If the helpline is not adequately staffed, there is little point in having it, I suspect. We would like more online resource. I note that, in the evaluation—the guide that was published today—the Government have highlighted the European PRADO database, but it covers only EU documents, not EEA documents. My members are not familiar with Liechtenstein passports, not that they would necessarily see a great many of those. However, many members are likely to believe that countries such as Ukraine are in the EEA, which they are not. We are therefore concerned about people both ignoring countries of which they should take account, and thinking that countries that they have seen in the news recently, which are around the fringes of the EU, must be in the EU.

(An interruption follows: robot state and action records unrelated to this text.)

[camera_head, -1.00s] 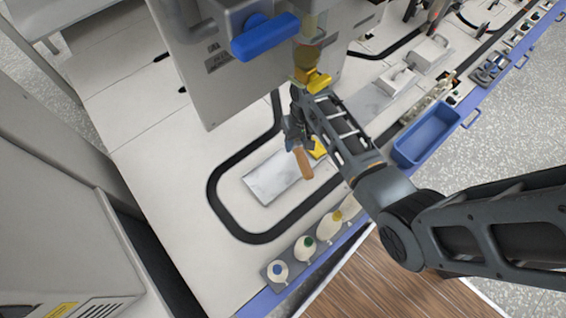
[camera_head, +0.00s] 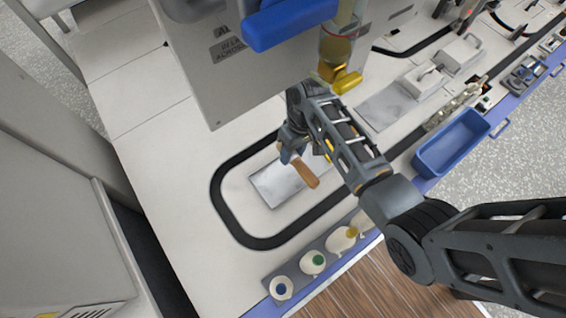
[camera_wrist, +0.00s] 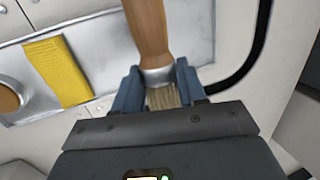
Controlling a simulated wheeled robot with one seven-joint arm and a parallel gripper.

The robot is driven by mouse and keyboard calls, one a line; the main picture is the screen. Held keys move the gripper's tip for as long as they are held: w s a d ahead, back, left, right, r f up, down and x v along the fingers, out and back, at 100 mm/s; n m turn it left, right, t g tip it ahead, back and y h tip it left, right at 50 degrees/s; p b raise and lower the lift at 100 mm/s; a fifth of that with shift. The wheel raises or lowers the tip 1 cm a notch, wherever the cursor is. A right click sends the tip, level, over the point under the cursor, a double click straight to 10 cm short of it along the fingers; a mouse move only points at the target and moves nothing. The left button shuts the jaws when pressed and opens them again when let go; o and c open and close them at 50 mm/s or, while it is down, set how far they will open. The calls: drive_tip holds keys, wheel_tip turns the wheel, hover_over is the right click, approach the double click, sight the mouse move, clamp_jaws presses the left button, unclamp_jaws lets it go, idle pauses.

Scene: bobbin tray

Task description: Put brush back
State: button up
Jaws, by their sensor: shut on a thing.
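The brush shows in the wrist view as a wooden handle (camera_wrist: 148,35) with a metal ferrule and pale bristles. My gripper (camera_wrist: 158,92) is shut on it near the ferrule and bristles, with the handle pointing away from the palm. In the head view the brown handle (camera_head: 306,174) sticks out below my gripper (camera_head: 290,155), over or near a grey metal plate (camera_head: 268,186). I cannot tell from the head view how high the brush is.
A grey machine with a blue handle (camera_head: 290,22) stands close behind my arm. A blue bin (camera_head: 452,142) is at the right. Several bobbins with coloured centres (camera_head: 312,263) sit in a row at the front edge. A black track loop surrounds the plate.

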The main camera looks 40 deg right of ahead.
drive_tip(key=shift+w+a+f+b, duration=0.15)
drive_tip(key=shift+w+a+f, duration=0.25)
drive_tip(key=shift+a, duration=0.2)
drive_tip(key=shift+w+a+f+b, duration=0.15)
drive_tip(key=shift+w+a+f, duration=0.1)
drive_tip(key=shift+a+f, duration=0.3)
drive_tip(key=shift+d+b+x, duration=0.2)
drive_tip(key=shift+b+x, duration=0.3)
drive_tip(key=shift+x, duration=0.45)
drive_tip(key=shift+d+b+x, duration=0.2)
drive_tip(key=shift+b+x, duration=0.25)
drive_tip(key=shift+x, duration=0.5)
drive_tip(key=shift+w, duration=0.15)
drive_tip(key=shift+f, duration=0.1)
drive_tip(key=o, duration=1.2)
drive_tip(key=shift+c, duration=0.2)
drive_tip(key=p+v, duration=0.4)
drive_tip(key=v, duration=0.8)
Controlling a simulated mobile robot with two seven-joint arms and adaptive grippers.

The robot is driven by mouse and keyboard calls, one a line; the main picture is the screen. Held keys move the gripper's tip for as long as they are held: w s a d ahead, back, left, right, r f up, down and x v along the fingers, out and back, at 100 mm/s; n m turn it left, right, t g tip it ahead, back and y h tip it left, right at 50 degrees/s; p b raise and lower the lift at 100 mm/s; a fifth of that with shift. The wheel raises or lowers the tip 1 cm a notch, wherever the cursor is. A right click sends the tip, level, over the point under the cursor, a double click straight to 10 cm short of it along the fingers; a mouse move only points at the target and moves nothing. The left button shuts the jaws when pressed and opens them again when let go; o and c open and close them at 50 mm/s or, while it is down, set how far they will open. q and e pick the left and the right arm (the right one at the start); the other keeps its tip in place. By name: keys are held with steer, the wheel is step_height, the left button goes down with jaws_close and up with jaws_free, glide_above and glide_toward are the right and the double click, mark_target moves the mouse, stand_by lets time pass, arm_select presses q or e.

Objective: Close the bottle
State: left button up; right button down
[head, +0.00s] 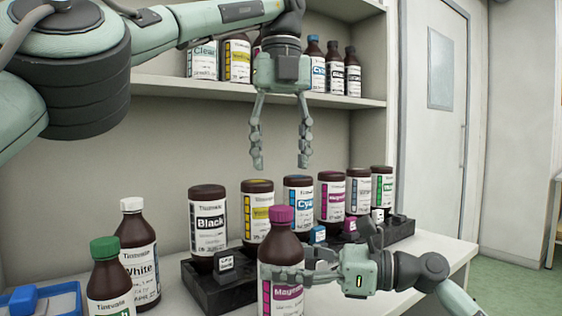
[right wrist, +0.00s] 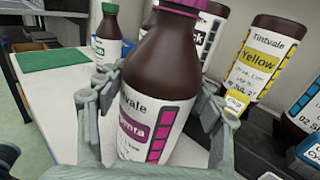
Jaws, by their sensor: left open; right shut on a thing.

We are also concerned about the potential for forgery that is opened up on list B. Several documents on there are potentially prone to forgery with a laser printer and we are very worried about the risk our members run of prosecution for not being the most adept spotters of forgeries. Immigration officers frequently examine passport documents and they are highly trained in that. My members are not equipped with UV scanning lights or skilled watermark detection systems, and I am afraid that many of them would not know a watermark if you asked them about it anyway. I am therefore concerned about how they will detect the more sophisticated forgeries, and what the break point is for what they should detect. I am not worried about sellotape.
No, you have not, but please be brief.
Chief Superintendent David Snelling: We have been involved in discussions with the Home Office that have proposed this power, but to the question whether we approached the Home Office, the answer is no.
Q 149 Mr Gabriel, do you believe the provisions in the Bill covering landlords and the new responsibility of landlords to effectively become immigration experts are going to put a strain on community relations and perhaps lead to more discrimination?
Stephen Gabriel: We speak to landlords on a daily basis. Some of the landlords are not saying that they feel it is an extra burden. The point was made earlier that some landlords have already been looking for and taking information such as copies of people’s passports or other forms of identification, so the good landlords would have been doing checks anyway. Also, some landlords have said that where they felt a bit nervous about asking for proof, the pilot gave them a legitimate reason to ask for and get that information before they could move further with any contracts.
A point was raised earlier about the indigenous population having access to identification, and that could be a challenge. As we know, migrants or asylum seekers who are looking for accommodation will normally come with the relevant documentation. I think there is a point around the indigenous population having the right documentation. As was raised earlier, if two people come along at the same time and one has the documentation but the other does not, the landlord is likely to go with the one who does.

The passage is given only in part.